Robot control records
___
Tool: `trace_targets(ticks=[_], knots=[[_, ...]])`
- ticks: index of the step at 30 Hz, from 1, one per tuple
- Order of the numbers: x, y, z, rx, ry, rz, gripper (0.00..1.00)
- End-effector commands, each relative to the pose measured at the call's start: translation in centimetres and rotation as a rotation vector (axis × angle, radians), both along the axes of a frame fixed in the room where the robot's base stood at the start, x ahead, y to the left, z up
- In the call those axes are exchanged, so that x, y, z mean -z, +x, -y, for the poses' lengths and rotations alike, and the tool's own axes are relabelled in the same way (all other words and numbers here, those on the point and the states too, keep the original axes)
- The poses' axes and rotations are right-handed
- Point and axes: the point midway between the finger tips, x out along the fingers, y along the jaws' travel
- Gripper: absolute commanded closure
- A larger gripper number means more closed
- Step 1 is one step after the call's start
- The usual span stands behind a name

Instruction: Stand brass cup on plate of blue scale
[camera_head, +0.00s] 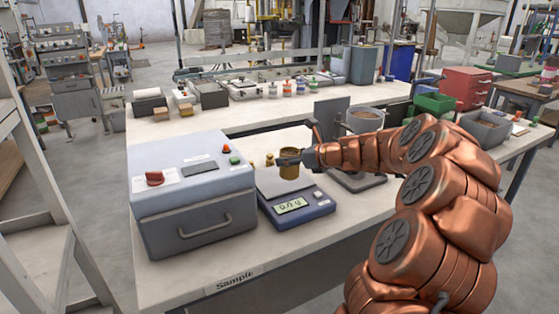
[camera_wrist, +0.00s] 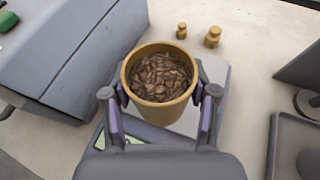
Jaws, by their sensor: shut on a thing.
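The brass cup (camera_head: 289,170) is held upright between the fingers of my gripper (camera_head: 284,157). In the wrist view the cup (camera_wrist: 160,112) is filled with brown flakes, and my gripper (camera_wrist: 162,95) grips it from both sides. The cup is over the grey plate (camera_head: 268,184) of the blue scale (camera_head: 304,213). The plate also shows in the wrist view (camera_wrist: 182,128), partly hidden by the cup. I cannot tell whether the cup's base touches the plate. The scale's display is lit, but its digits are hard to read.
A grey box-shaped machine (camera_head: 190,190) with a red knob stands close left of the scale. Two small brass weights (camera_wrist: 212,37) stand on the bench behind the plate. A bucket of brown material (camera_head: 365,119) stands behind.

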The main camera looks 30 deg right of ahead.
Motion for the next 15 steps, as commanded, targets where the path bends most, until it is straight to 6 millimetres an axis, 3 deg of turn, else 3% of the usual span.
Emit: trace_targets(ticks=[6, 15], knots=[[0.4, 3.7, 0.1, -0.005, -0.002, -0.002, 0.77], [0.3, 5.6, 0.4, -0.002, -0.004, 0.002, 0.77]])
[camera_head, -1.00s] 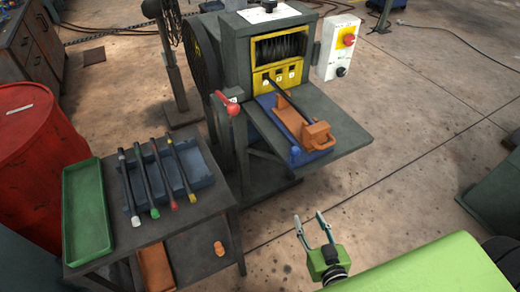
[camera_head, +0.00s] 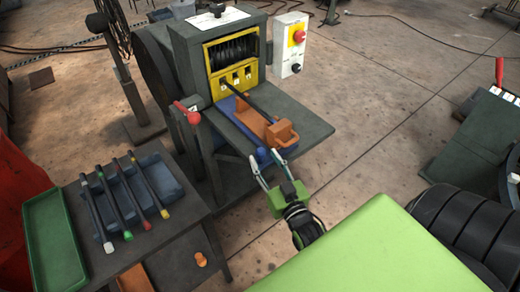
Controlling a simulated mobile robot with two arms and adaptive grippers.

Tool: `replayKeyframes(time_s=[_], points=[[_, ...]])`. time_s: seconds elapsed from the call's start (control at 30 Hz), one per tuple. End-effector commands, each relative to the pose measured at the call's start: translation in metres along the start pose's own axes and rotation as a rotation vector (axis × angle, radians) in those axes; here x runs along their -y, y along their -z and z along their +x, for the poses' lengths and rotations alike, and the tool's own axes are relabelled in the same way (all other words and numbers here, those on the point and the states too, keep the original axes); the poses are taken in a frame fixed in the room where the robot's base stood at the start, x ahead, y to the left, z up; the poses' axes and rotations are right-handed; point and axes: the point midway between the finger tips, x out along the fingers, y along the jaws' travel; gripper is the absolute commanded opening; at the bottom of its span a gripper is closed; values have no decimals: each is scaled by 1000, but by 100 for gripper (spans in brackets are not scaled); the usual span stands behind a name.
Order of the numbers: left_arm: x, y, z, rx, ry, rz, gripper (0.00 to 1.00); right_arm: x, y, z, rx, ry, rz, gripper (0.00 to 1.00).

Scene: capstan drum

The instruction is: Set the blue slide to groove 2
___
• _Written exercise_
Hand back the exact lines from the start of the entries to the line with "[camera_wrist, +0.00s]", both ends kept and pictures left out.

• _Correct answer_
Tool: `trace_targets(ticks=[_], knots=[[_, ...]])`
- ticks: index of the step at 30 Hz, from 1, one per tuple
- Order of the numbers: x, y, z, rx, ry, rz, gripper (0.00..1.00)
- End-effector commands, each relative to the pose measured at the call's start: translation in centimetres and rotation as a rotation vector (axis × angle, radians), both along the axes of a frame fixed in the room where the robot's base stood at the start, x ahead, y to the left, z up
- In the call those axes are exchanged, so that x, y, z mean -z, +x, -y, for the poses' lengths and rotations alike, and the tool's own axes are relabelled in the same way (all other words and numbers here, those on the point and the states too, keep the original axes)
- The poses' axes and rotations are right-handed
- Point and axes: the point midway between the finger tips, x out along the fingers, y along the jaws' travel
- Gripper: absolute commanded closure
- A larger gripper number means more closed
- Step 1 is one step after the call's start
- The usual span stands behind a name

Instruction: Stand brass cup on plate of blue scale
[camera_head, +0.00s] 
[camera_wrist, +0.00s] 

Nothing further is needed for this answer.